U.S. jobless rate drops to 2-1/2 year low
Baku, December 3 (AZERTAC). The U.S. unemployment rate tumbled to a 2-1/2 year low in November, even though the pace of hiring remained too slow to suggest a significant acceleration in the labor market recovery, Reuters reports.
Nonfarm payrolls increased by 120,000 jobs, the Labor Department said on Friday, and the jobless rate dropped to 8.6 percent, the lowest since March 2009, from 9 percent in October. It was the biggest monthly decline since January. While part of the decrease was due to people leaving the labor force, the household survey from which the department calculates the unemployment rate also showed solid gains in employment.
"The economy is continuing to head in the right direction," said Millan Mulraine, senior macro strategist at TD Securities in New York. "However, the ultimate test of the sustainability of the recovery is for the economy to create a sufficient number of jobs to sustain a consumer-led rebound in activity."
Although the gain in the number of jobs created as measured by a survey of employers was relatively modest and most of the hiring was concentrated in the retail sector , the rise in employment topped October`s upwardly revised 100,000 increase.
In all, 72,000 more jobs were created in October and September than previously reported.
In forecasts released earlier this month, the U.S. central bank said the jobless rate would likely average 9 percent to 9.1 percent in the fourth quarter. It did not expect it to drop to an 8.5 percent to 8.7 percent range until late next year. So far, data ranging from manufacturing to retail sales suggest the U.S. economy`s growth pace could top 3 percent in the fourth quarter , a sharp step up from the second quarter`s 2 percent annual rate. In contrast, much of the rest of the world is slowing and the euro zone appears to have already fallen into recession. But economists worry the European debt crisis and upcoming fiscal tightening at home could slow U.S. growth next year.

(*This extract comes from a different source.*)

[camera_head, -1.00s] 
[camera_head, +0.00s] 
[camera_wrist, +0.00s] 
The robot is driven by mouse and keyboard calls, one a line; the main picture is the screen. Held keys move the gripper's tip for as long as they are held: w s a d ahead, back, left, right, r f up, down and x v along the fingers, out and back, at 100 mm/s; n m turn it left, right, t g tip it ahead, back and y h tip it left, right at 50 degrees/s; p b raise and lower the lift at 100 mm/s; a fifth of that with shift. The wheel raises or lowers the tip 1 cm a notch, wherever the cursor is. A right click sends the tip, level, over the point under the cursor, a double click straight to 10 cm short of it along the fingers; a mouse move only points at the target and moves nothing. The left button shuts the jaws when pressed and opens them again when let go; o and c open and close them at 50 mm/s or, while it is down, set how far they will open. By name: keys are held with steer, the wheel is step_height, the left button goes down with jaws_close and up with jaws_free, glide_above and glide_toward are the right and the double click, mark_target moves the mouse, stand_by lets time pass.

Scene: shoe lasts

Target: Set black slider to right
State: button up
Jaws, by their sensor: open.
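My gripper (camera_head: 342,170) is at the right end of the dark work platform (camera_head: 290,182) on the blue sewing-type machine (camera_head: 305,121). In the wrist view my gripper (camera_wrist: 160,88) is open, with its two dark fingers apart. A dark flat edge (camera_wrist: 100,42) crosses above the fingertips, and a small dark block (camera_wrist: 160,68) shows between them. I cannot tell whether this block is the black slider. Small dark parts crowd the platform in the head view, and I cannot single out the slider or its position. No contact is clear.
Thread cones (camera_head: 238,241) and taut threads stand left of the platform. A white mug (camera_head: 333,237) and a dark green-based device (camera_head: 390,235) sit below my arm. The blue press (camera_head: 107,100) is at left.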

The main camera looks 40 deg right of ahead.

Obama, whose economic stewardship will face the judgment of voters next November, used the data to press Congress to extend a payroll tax cut which expires at the end of this month. Stocks on Wall Street surged early in the session on both the employment report and growing optimism of a solution to the European debt crisis, but ended flat as investors took profits from this week`s big rally. Prices for U.S. government debt rose and the dollar firmed against a basket of currencies.
Although the economy resumed growth two years ago, about 24.4 million Americans are either out of work or underemployed and employment remains 6.3 million below its level in December 2007 when the recession started. Still, the labor market is improving. While the government`s survey of employers has shown a still-tepid pace of job growth, its separate poll of households has shown a total of 1.28 millio n jobs created over the last four months.
Analysts were unperturbed that 315,000 people exited the labor force last month, noting that more had piled in the prior three months.
If the labor force participation rate had held steady, the unemployment rate would have fallen less dramatically to 8.9 percent. The jobless rate is expected to drift higher in coming months as more people come back into the job market.
The scheduled expiration of extended long-term unemployment benefits at the end of December may have contributed to the big drop in the labor force last month.
In order to qualify for benefits, recipients have to show they are actively looking for work. Analysts said some of the recipients already set to receive benefits may have told the Labor Department they were no longer searching for a job.